** PROBLEM DESCRIPTION **
In the entries below, identify every line with the string "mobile" and copy it.

━━━━━━━━━━━━━━━━

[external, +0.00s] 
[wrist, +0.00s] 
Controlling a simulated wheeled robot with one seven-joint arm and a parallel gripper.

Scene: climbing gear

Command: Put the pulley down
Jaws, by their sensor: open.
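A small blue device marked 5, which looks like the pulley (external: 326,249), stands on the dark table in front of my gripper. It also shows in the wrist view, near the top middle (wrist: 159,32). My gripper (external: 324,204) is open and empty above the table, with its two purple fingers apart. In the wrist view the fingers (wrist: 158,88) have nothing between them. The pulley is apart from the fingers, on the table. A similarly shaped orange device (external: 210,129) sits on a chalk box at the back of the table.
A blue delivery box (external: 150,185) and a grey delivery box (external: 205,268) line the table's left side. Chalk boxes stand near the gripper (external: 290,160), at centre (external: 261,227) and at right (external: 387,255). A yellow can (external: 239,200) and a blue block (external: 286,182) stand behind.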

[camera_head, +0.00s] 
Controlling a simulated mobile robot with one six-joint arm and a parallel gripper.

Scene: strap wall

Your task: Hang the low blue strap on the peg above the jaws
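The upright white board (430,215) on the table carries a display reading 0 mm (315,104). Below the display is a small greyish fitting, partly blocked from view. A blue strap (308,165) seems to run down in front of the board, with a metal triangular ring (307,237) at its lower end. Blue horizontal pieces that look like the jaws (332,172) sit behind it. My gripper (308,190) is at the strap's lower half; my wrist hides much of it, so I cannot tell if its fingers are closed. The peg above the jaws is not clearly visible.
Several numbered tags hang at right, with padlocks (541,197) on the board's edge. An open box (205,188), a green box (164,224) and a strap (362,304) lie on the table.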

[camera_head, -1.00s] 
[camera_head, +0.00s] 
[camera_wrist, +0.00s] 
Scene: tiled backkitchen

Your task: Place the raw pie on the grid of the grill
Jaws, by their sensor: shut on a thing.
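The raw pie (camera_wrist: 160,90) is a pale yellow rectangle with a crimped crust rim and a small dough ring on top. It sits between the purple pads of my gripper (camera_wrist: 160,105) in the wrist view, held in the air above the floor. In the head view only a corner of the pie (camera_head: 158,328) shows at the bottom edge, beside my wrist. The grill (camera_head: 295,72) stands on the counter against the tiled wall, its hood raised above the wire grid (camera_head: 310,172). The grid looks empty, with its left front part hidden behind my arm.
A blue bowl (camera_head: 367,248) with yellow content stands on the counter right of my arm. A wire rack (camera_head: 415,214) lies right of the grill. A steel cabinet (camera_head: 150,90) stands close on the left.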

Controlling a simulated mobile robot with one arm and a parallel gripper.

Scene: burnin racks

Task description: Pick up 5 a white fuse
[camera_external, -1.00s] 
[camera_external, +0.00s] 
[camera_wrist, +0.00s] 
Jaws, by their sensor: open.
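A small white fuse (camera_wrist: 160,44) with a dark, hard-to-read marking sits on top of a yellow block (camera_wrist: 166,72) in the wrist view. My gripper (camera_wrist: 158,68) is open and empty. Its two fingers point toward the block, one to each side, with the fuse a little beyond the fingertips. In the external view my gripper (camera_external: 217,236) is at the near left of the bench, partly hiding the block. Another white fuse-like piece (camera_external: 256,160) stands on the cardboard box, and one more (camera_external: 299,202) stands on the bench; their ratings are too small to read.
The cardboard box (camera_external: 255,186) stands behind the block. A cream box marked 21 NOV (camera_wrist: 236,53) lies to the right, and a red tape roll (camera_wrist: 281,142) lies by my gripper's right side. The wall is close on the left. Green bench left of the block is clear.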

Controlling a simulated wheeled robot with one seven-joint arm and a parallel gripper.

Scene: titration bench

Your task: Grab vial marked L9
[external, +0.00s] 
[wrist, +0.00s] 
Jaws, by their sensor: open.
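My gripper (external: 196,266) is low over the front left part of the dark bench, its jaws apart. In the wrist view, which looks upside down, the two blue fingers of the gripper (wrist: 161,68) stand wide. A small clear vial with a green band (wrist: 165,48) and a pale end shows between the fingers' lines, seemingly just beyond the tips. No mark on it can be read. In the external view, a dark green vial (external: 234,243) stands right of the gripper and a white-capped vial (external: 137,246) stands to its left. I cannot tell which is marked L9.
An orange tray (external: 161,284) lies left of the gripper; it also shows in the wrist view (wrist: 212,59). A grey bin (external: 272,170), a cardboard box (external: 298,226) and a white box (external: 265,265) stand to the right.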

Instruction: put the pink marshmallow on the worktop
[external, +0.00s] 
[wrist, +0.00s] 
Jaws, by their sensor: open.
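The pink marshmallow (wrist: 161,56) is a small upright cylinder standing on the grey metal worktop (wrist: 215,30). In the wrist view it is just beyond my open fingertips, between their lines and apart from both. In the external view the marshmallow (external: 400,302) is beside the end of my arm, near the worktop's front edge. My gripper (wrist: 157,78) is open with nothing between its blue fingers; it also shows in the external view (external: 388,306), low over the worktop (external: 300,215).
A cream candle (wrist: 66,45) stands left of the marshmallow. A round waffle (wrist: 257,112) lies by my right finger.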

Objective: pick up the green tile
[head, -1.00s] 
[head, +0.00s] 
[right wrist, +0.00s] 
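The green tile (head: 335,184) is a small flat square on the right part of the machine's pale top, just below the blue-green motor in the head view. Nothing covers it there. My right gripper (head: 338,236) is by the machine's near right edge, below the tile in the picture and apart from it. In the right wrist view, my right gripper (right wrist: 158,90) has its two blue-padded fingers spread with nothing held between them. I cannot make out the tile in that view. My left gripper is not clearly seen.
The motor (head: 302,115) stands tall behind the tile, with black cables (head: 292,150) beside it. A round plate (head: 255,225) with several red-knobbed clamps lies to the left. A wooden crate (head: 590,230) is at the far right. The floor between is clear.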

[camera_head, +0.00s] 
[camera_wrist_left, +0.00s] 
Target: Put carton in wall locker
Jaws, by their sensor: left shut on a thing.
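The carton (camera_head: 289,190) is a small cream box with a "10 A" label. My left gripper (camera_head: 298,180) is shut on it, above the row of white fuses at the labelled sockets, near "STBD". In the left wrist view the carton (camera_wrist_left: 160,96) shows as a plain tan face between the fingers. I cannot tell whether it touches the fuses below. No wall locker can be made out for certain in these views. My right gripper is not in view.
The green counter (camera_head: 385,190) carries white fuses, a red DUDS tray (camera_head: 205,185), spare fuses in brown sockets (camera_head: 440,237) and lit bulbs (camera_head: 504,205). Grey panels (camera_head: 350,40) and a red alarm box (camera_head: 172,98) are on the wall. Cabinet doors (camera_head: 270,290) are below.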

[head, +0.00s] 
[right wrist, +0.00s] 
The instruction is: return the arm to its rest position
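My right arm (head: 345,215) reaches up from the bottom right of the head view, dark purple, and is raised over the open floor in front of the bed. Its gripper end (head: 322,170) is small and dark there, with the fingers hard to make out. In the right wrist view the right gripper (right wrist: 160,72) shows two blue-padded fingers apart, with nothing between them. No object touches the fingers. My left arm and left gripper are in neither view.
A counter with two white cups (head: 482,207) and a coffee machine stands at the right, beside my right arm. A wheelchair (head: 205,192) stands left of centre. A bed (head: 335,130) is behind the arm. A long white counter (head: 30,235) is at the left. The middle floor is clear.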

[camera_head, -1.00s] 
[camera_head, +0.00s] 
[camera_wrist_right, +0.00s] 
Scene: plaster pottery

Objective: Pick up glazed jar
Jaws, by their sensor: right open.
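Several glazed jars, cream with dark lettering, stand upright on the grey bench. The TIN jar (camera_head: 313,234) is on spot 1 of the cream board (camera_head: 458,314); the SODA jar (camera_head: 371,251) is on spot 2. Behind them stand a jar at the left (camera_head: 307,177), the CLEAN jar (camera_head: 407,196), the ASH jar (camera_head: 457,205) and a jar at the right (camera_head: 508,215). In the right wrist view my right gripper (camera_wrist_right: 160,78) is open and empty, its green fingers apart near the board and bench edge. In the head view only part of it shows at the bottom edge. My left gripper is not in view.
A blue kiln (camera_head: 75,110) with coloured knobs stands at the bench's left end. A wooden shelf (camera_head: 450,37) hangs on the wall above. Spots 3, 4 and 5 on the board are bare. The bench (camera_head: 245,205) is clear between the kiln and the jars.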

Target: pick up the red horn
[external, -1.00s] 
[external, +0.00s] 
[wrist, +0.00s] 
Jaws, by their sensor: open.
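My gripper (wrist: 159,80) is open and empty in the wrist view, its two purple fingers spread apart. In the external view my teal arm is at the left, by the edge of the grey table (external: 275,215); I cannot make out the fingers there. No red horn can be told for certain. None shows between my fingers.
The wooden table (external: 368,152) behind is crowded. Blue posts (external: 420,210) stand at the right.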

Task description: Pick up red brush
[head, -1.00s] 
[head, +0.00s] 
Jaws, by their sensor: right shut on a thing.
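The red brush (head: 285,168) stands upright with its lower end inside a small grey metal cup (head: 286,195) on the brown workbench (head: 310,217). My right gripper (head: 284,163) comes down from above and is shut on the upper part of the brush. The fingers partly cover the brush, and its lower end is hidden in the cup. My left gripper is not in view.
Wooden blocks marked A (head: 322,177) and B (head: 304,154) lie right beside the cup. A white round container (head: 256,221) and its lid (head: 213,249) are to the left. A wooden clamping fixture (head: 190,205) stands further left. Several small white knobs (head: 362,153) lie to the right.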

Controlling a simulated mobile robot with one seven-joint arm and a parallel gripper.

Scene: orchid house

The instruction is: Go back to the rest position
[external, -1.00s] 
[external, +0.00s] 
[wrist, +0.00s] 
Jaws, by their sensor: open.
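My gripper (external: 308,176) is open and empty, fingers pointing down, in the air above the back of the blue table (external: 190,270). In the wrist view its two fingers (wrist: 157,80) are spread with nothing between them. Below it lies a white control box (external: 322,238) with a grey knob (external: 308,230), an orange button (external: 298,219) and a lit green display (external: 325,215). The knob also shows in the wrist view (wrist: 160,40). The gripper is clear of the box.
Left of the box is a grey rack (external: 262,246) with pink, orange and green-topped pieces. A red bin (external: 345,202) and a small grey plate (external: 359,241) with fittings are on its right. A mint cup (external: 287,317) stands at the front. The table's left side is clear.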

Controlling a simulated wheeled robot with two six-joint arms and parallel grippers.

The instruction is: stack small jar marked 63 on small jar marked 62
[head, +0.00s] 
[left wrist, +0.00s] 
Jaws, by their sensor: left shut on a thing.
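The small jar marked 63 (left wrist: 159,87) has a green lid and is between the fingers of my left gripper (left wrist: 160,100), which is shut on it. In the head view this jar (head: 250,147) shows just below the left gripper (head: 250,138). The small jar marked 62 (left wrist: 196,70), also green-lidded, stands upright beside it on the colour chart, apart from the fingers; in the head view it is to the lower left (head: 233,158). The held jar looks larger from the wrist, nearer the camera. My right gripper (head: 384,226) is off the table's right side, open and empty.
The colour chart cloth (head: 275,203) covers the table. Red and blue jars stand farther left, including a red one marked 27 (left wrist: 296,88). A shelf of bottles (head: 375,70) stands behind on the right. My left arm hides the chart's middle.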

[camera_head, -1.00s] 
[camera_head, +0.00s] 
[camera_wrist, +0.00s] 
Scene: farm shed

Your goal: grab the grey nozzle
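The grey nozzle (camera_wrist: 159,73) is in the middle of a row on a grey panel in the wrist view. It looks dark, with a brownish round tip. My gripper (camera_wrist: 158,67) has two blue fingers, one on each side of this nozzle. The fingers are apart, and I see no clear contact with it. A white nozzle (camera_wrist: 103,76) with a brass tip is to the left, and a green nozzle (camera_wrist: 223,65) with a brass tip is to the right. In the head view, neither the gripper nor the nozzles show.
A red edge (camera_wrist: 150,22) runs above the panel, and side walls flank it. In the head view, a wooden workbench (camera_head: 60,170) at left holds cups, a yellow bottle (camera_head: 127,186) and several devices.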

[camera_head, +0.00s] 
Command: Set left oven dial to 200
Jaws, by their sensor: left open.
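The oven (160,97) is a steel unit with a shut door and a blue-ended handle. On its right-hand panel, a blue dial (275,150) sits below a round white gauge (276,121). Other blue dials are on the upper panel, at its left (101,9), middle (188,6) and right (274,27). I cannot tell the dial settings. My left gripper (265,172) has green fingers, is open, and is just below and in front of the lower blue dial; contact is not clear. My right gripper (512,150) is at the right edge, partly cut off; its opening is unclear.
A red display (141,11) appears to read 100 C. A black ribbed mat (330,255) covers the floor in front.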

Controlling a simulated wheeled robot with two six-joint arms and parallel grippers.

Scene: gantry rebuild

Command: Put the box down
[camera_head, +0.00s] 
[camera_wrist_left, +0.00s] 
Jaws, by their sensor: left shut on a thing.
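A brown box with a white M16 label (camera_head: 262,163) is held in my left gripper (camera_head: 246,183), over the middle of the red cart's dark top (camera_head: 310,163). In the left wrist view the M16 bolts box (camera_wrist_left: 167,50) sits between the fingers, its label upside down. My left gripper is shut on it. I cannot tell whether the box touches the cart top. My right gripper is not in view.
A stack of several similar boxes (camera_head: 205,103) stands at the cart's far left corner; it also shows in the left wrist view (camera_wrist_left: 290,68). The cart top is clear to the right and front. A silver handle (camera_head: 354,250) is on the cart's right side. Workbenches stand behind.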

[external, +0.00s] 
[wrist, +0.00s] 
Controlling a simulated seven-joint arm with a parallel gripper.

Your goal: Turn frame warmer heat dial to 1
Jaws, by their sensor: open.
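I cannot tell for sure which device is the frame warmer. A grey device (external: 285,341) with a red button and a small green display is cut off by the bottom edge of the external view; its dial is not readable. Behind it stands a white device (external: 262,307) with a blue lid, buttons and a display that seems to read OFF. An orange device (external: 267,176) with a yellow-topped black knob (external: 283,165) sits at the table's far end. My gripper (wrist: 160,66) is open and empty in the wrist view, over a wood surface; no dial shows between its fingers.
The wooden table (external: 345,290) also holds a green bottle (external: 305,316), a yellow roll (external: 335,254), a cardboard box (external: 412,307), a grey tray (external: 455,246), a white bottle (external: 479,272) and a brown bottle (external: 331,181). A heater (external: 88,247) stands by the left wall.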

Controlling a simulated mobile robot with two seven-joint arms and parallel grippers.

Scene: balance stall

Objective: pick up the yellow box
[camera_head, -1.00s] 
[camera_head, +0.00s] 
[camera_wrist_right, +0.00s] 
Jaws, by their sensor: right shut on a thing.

━━━━━━━━━━━━━━━━

** CORRECT RESULT **
Controlling a simulated mobile robot with one six-joint arm and a parallel gripper.
Controlling a simulated mobile robot with one arm and a parallel gripper.
Controlling a simulated mobile robot with one seven-joint arm and a parallel gripper.
Controlling a simulated mobile robot with two seven-joint arms and parallel grippers.

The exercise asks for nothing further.